Le contexte de la
décision d'achat des intrants
Si les engrais de fertilisation (NPK et Urée) et les
fientes de poulet sont restés toujours tels, ce ne fut pas le cas des
pesticides disent les maraichers. L'ensemble de ces professionnels affirme
être confronté à un changement très régulier
des noms des produits qu'ils utilisent. « C'est très
compliqué cette affaire de pesticide là ! Surtout nous qui
ne sommes pas allés à l'école du blanc. A peine on
commence par apprécier le produit, on ne le trouve plus sur le
marché. C'est encore un autre qu'on nous présente... »

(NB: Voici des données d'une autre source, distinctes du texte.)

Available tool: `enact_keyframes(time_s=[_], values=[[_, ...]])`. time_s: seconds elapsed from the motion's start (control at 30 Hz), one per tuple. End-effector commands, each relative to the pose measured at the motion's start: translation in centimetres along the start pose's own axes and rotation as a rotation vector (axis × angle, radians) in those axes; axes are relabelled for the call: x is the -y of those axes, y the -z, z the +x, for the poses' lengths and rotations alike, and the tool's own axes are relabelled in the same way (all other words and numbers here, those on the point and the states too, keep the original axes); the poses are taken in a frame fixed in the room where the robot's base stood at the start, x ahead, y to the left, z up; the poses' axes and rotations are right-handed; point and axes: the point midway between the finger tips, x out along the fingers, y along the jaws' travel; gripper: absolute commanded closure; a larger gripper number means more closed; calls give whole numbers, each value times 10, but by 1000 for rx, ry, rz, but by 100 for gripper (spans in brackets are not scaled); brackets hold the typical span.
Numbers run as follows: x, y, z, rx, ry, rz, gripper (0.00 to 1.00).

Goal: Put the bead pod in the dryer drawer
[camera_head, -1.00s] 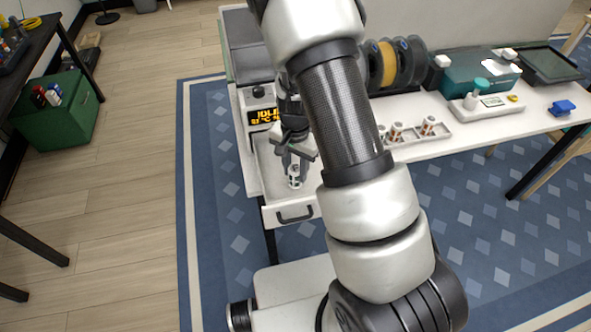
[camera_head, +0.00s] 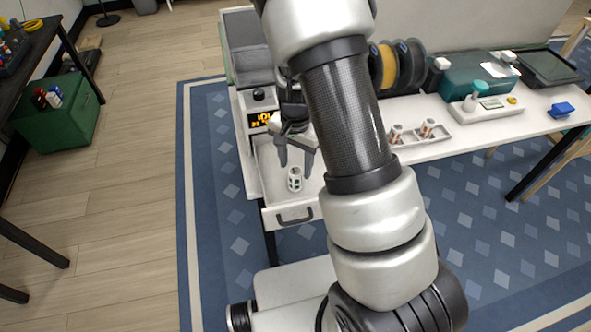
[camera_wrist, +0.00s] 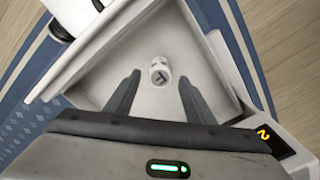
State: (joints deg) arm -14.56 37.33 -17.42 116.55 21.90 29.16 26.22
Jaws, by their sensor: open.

[Donatien, 25 ans, maraichers à VIMAS]. Ainsi, les maraichers
sont confrontés à l'évolution perpétuelle des
produits de traitements ; ce qui provoque une remise en cause permanente
de leur compétence. Sur les 28 maraichers interrogés, 8
ne sont pas scolarisés, 16 ont un niveau primaire et 4 un niveau
secondaire. C'est ce que N'Dienor et Aubry (2004) attribuent à la rude
sélection observée en milieu urbain face à l'emploi, qui
pousse les jeunes non ou peu scolarisés (niveau inférieur au
BEPC) vers le maraichage comme solution de repli. Ce profil de scolarisation,
même s'il permet à certains d'entre eux de reconnaitre les
produits physiquement, la reconnaissance des matières actives de ces
produits posent problème. En effet, une lecture des notices des produits
nous a aussi permis de constater qu'effectivement il y a des changements de
noms commerciaux et les matières actives restent inchangées avec
les mêmes concentrations. Par exemple les produits tels que CLEAR®
25 EC, SUNHLOTHRIN® 25 EC et LAMBDA FINER® 25 EC ont tous pour
matière active lambda-cyhalothrin et de même
concentration. Par ailleurs, il faut signaler qu'on observe également
des changements de concentration de ces matières actives. Par exemple
DUEL® 336 EC et POLYTRINE® 186 EC ont pour matière active une
combinaison de cyperméthrine et de profénofos
mais sont à des concentrations différentes.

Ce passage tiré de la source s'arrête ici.